EXERCISE DETAILS
Lines that hold the string "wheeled" are to be counted; give only their number.

Stored dataset items:
··········
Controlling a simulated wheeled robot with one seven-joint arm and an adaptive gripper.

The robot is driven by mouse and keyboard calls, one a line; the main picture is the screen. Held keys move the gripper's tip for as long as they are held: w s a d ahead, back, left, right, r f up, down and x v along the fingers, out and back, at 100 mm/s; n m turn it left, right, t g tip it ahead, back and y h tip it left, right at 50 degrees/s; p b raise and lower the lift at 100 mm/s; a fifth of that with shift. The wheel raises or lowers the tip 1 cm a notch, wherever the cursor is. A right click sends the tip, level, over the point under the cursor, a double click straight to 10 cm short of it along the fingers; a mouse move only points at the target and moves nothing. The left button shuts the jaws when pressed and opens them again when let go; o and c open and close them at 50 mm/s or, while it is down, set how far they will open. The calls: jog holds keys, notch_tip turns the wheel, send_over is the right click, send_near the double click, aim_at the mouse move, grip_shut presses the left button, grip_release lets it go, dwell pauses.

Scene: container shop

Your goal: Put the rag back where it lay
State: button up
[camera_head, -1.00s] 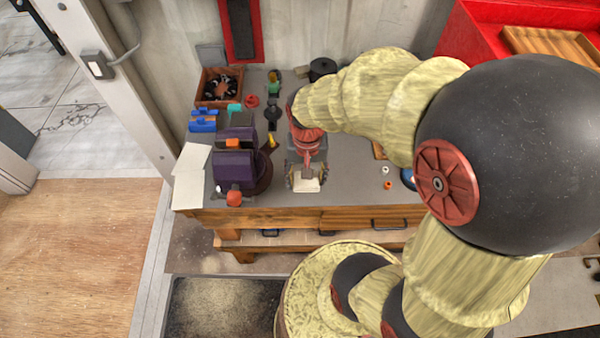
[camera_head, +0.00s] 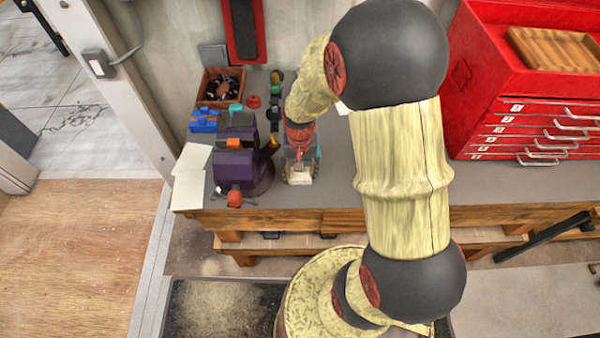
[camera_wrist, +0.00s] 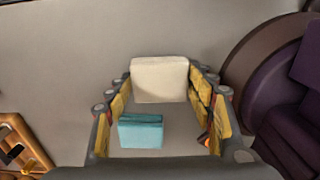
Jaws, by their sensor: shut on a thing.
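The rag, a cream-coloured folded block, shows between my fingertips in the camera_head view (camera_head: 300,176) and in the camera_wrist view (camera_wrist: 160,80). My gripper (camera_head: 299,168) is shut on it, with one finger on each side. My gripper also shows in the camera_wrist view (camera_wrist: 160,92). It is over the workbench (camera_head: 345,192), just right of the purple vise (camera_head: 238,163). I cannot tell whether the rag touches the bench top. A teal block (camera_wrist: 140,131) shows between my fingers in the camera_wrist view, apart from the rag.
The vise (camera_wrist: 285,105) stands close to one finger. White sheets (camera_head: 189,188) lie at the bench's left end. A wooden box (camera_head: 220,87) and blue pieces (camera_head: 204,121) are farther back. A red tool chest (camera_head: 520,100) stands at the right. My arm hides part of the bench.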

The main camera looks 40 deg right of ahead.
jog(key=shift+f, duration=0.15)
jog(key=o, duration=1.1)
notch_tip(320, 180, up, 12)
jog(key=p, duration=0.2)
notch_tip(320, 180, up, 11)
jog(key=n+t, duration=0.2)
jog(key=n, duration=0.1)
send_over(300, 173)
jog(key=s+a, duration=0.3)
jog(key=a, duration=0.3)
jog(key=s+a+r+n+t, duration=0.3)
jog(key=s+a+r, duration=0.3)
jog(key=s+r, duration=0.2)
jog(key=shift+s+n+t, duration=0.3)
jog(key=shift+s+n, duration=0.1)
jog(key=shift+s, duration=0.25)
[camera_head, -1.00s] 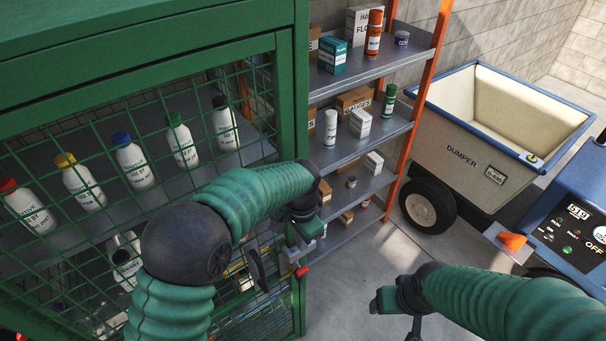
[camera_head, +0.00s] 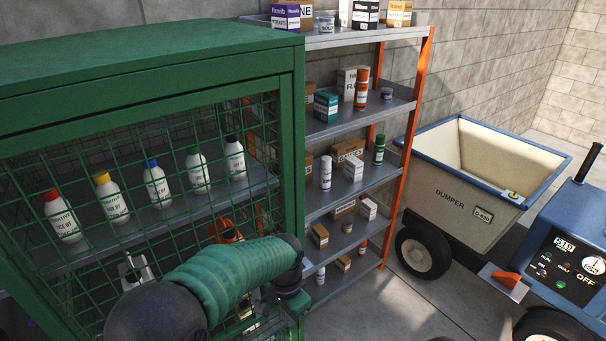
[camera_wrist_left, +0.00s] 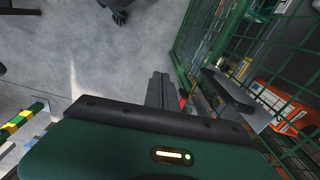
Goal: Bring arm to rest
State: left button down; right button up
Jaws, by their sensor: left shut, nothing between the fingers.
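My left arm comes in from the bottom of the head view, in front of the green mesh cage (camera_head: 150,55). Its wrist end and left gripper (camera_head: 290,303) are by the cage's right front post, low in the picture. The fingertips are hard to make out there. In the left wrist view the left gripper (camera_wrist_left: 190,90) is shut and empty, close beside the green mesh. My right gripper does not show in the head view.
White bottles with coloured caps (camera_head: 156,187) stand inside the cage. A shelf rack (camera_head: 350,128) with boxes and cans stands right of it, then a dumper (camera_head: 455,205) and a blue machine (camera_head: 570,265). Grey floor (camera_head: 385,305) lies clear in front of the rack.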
··········
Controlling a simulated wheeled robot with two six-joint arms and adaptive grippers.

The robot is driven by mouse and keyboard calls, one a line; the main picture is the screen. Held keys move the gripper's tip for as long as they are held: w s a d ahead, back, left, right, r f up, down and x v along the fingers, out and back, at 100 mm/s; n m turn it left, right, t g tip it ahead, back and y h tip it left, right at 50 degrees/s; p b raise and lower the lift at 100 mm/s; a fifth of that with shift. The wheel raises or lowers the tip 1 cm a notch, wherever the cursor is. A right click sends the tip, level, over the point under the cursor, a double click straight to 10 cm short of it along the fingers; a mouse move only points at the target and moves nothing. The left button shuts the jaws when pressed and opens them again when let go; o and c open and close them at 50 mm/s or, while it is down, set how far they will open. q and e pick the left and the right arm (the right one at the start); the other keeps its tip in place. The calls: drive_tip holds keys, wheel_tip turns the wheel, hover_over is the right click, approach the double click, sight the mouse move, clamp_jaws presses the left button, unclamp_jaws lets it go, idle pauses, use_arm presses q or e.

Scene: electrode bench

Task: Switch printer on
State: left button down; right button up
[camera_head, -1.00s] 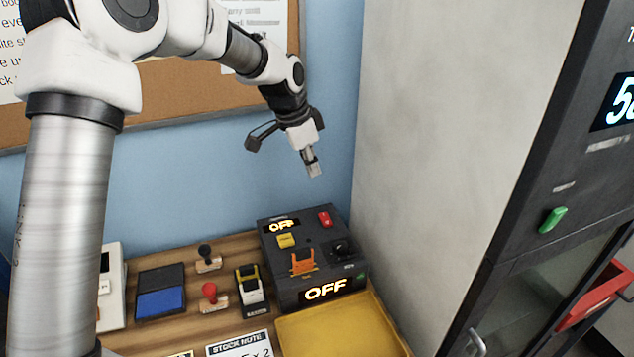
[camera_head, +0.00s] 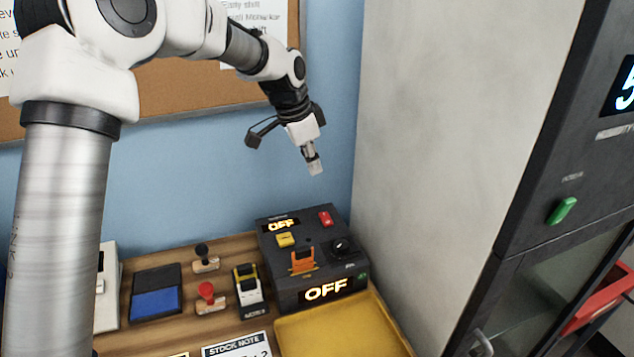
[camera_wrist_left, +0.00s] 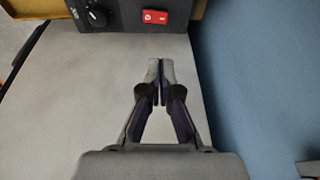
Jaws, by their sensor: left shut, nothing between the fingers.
··········
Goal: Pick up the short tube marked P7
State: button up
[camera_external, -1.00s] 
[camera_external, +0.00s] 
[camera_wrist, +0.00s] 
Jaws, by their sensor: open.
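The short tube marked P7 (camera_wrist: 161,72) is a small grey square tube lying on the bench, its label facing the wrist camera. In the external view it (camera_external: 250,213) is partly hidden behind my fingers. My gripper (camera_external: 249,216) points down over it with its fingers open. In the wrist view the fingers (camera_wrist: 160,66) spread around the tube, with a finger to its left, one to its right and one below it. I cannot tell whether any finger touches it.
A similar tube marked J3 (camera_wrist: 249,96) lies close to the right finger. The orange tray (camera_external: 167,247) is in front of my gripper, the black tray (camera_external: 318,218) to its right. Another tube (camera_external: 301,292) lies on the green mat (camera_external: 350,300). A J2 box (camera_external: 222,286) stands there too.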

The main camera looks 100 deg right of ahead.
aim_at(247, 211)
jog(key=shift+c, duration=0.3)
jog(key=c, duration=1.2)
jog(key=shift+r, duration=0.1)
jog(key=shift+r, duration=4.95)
··········
FINISHED TASK
2